**EXERCISE OBJECTIVE**
Scan the lines below; pull out those with "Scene".

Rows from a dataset

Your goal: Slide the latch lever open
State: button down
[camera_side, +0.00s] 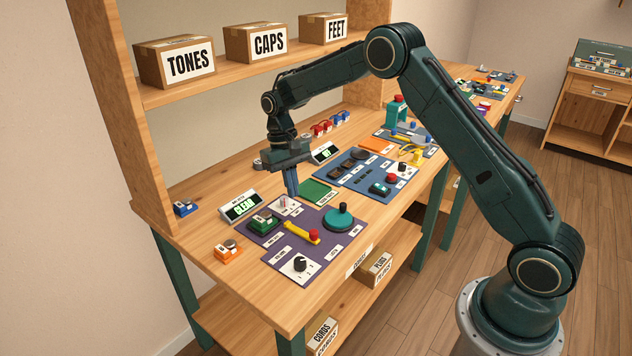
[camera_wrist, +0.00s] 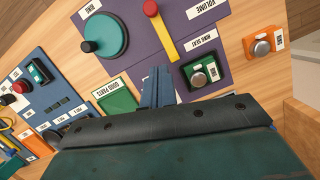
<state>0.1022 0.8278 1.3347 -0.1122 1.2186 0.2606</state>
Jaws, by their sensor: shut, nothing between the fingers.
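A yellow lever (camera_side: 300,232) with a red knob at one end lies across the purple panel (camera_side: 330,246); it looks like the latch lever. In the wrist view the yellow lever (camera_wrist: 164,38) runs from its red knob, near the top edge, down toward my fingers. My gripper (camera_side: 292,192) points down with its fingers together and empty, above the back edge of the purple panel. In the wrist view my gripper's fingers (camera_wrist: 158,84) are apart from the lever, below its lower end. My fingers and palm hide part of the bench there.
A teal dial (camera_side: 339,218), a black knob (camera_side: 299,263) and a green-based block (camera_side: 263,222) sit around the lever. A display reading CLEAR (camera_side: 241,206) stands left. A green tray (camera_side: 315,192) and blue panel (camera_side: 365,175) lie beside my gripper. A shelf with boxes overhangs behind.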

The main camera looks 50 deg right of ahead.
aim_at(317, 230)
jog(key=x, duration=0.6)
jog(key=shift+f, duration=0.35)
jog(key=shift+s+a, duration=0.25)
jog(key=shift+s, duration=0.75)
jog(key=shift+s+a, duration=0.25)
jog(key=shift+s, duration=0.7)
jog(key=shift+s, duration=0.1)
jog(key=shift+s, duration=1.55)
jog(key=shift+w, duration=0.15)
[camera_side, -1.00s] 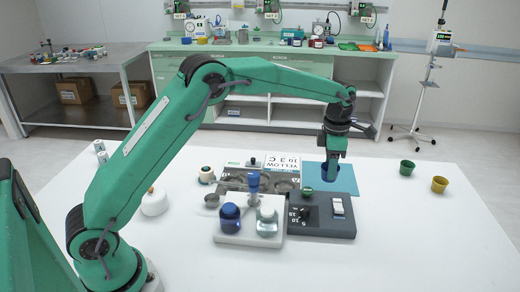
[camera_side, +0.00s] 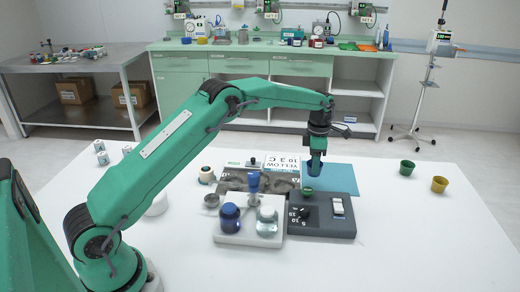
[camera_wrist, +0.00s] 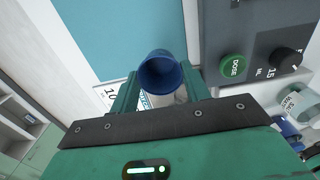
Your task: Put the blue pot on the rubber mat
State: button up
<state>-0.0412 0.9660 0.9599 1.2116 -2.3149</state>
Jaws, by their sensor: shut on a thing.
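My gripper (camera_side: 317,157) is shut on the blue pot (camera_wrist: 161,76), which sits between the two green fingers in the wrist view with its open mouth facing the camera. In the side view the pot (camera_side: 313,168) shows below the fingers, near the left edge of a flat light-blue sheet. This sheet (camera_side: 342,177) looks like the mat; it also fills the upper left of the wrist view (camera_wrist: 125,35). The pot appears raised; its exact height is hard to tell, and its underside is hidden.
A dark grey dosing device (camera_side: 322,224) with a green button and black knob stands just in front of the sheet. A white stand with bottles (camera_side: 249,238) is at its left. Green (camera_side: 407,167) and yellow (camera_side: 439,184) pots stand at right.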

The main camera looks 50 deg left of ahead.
---
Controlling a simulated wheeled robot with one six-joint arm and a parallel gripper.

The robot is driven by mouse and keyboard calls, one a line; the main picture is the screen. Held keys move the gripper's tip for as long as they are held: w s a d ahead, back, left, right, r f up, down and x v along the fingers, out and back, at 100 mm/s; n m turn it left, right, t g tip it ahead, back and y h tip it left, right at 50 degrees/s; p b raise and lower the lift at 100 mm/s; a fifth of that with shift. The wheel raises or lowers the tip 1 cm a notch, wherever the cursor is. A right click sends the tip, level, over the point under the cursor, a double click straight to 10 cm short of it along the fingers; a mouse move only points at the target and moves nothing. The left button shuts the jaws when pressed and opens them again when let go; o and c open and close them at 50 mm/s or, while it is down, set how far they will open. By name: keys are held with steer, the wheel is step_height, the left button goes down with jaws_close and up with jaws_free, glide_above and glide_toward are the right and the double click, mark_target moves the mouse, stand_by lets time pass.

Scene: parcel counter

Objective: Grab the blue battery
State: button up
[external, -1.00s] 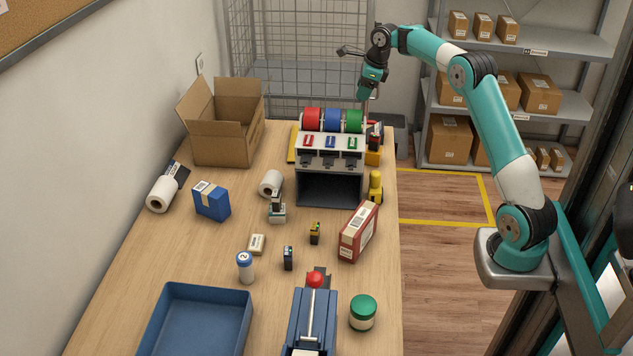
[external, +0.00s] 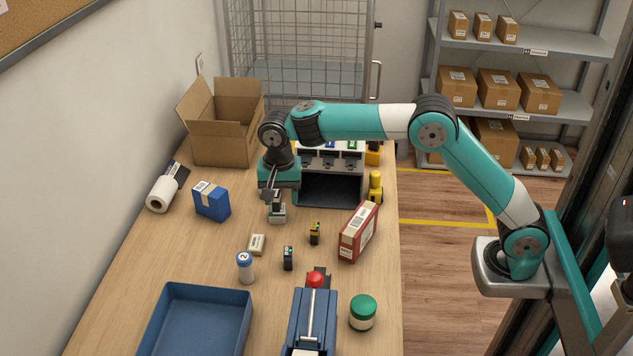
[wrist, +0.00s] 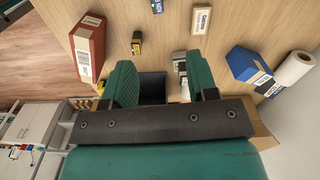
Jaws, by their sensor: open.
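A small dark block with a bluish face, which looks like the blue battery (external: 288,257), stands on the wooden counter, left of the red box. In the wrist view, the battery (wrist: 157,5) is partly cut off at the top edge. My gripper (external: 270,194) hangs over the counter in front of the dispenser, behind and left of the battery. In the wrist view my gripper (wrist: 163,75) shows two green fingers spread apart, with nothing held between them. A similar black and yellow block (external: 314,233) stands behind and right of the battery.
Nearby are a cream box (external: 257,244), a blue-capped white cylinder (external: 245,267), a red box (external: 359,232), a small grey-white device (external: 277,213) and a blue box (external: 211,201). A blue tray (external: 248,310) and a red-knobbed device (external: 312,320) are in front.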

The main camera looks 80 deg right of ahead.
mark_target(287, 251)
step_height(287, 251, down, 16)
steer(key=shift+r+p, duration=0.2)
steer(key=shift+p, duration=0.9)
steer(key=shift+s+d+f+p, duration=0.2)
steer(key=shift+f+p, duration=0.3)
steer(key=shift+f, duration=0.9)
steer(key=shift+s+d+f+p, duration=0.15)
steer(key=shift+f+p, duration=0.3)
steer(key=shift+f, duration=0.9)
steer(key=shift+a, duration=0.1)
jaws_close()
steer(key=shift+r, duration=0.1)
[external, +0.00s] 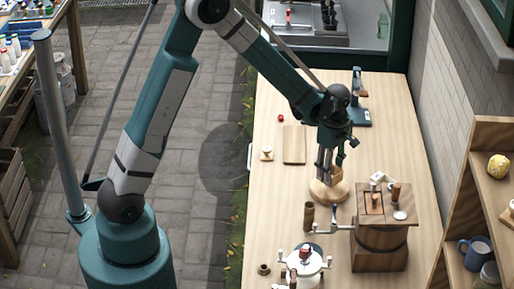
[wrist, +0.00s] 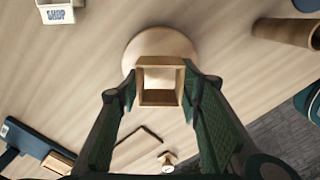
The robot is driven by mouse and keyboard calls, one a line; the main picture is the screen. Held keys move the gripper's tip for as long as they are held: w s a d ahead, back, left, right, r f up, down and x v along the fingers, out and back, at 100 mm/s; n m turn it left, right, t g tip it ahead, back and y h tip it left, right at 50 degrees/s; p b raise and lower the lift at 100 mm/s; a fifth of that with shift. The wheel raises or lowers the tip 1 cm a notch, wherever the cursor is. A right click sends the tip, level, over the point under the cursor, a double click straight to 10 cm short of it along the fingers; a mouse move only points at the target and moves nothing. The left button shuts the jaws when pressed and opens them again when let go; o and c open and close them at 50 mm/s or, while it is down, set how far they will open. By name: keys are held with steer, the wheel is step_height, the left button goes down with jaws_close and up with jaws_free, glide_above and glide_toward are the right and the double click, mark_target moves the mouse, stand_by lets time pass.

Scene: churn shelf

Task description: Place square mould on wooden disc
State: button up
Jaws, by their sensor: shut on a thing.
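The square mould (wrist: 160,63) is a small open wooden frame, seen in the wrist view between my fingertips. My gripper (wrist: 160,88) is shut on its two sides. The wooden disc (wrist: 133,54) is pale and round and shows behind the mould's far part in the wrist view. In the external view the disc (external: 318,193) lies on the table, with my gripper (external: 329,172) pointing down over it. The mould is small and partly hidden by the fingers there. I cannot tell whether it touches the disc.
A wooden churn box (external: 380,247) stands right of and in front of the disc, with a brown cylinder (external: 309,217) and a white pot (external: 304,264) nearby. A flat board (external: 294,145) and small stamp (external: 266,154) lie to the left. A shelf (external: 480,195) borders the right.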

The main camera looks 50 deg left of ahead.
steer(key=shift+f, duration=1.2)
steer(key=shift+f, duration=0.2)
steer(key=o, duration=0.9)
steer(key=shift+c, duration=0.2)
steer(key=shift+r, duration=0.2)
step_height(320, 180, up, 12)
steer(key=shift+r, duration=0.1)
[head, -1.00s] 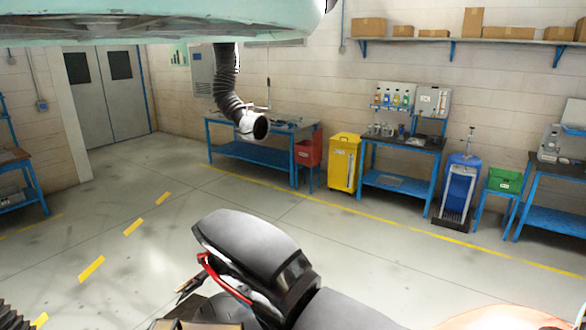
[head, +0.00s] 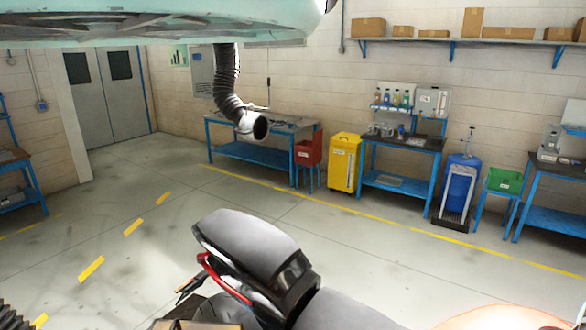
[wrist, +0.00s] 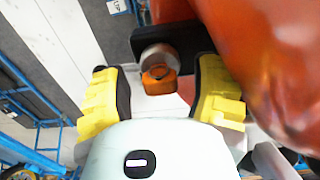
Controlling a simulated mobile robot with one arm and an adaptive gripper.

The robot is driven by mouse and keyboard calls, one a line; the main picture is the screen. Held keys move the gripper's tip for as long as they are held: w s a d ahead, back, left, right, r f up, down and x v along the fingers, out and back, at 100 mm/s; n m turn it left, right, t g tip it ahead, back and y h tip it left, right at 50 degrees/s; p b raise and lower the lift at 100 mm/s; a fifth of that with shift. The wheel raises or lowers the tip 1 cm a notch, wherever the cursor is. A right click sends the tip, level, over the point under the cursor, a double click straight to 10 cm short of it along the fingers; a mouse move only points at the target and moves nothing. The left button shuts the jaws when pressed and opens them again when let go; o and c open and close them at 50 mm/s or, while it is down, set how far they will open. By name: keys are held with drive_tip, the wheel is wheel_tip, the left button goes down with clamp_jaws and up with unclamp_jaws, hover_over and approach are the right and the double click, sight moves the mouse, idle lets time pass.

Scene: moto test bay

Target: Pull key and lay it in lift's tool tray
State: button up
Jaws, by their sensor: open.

**RESULT OF THIS TASK**
Scene: parcel counter
Scene: churn shelf
Scene: moto test bay

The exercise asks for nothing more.